▸ **DATASET SECTION**:
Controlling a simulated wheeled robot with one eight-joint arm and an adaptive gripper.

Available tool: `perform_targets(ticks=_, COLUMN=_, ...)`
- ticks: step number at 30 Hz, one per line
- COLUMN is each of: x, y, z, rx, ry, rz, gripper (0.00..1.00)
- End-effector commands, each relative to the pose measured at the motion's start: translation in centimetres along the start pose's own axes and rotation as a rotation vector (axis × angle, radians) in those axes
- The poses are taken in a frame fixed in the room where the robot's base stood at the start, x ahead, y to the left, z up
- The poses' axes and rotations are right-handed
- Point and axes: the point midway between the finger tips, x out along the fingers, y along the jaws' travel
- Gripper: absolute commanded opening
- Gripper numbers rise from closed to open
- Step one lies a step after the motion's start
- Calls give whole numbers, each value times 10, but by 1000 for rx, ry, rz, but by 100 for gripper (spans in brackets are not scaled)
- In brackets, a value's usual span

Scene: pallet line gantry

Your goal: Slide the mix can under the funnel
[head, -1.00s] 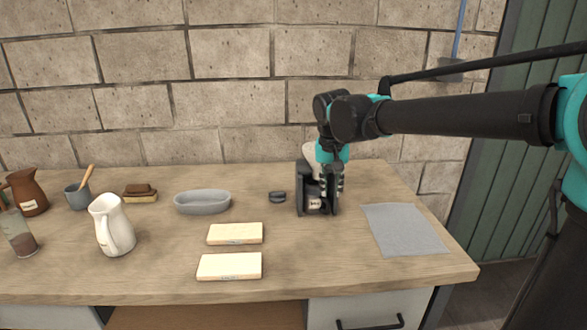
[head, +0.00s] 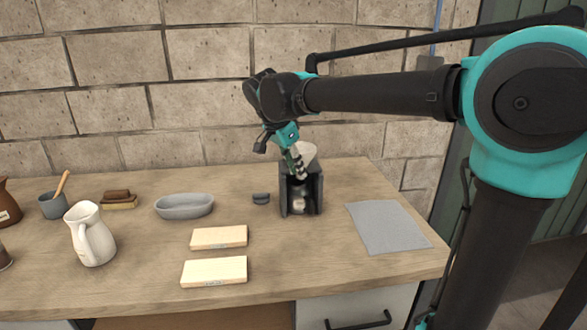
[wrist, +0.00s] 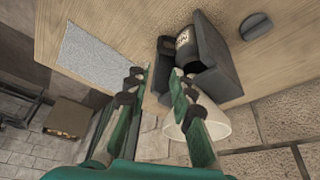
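The funnel (head: 304,150) is a pale cone at the top of a dark grey stand (head: 315,192) on the workbench; it also shows in the wrist view (wrist: 226,124). The mix can, a dark can with a pale label (wrist: 183,40), is at the stand's open front between its side walls. In the head view only its pale part (head: 299,203) shows, low in the stand. I cannot tell whether it is centred below the funnel. My gripper (wrist: 154,82) is open and empty, tilted beside the funnel and above the stand's front. In the head view my gripper (head: 297,168) partly covers the funnel.
A grey cloth (head: 387,227) lies right of the stand. A small dark object (head: 261,198) and a grey oval dish (head: 184,206) are to its left. Two pale blocks (head: 219,237) lie in front, with a white jug (head: 90,234) farther left. The brick wall is close behind.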

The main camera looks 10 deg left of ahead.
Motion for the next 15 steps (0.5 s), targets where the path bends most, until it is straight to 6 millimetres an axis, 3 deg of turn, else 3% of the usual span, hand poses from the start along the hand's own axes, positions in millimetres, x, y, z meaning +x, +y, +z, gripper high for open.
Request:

▸ **WORK TO BE COMPLETED**: Take the listing above and restate it word for word, without its pictures.

▸ **THE OUTPUT**:
Controlling a simulated wheeled robot with one eight-joint arm and an adaptive gripper.

Available tool: `perform_targets(ticks=_, COLUMN=_, ...)`
- ticks: step number at 30 Hz, one per line
- COLUMN is each of: x, y, z, rx, ry, rz, gripper (0.00..1.00)
- End-effector commands, each relative to the pose measured at the motion's start: translation in centimetres along the start pose's own axes and rotation as a rotation vector (axis × angle, radians) in those axes
- The poses are taken in a frame fixed in the room where the robot's base stood at the start, x ahead, y to the left, z up
- The poses' axes and rotations are right-handed
- Point and axes: the point midway between the finger tips, x out along the fingers, y along the jaws' travel
- Gripper: absolute commanded opening
- Gripper numbers rise from closed to open
- Step one lies a step after the motion's start
- Calls give whole numbers, each value times 10, but by 1000 for rx, ry, rz, but by 100 for gripper (spans in brackets are not scaled)
- In brackets, a value's usual span

Scene: pallet line gantry

Your goal: Slide the mix can under the funnel
[head, -1.00s] 
[head, +0.00s] 
[wrist, +0.00s] 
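The funnel (head: 304,150) is a pale cone at the top of a dark grey stand (head: 315,192) on the workbench; it also shows in the wrist view (wrist: 226,124). The mix can, a dark can with a pale label (wrist: 183,40), is at the stand's open front between its side walls. In the head view only its pale part (head: 299,203) shows, low in the stand. I cannot tell whether it is centred below the funnel. My gripper (wrist: 154,82) is open and empty, tilted beside the funnel and above the stand's front. In the head view my gripper (head: 297,168) partly covers the funnel.
A grey cloth (head: 387,227) lies right of the stand. A small dark object (head: 261,198) and a grey oval dish (head: 184,206) are to its left. Two pale blocks (head: 219,237) lie in front, with a white jug (head: 90,234) farther left. The brick wall is close behind.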

The main camera looks 10 deg left of ahead.
Motion for the next 15 steps (0.5 s), targets where the path bends most, until it is straight to 6 millimetres an axis, 3 deg of turn, else 3% of the usual span, hand poses from the start along the hand's own axes, positions in millimetres, x, y, z meaning +x, +y, +z, gripper high for open.
Request:

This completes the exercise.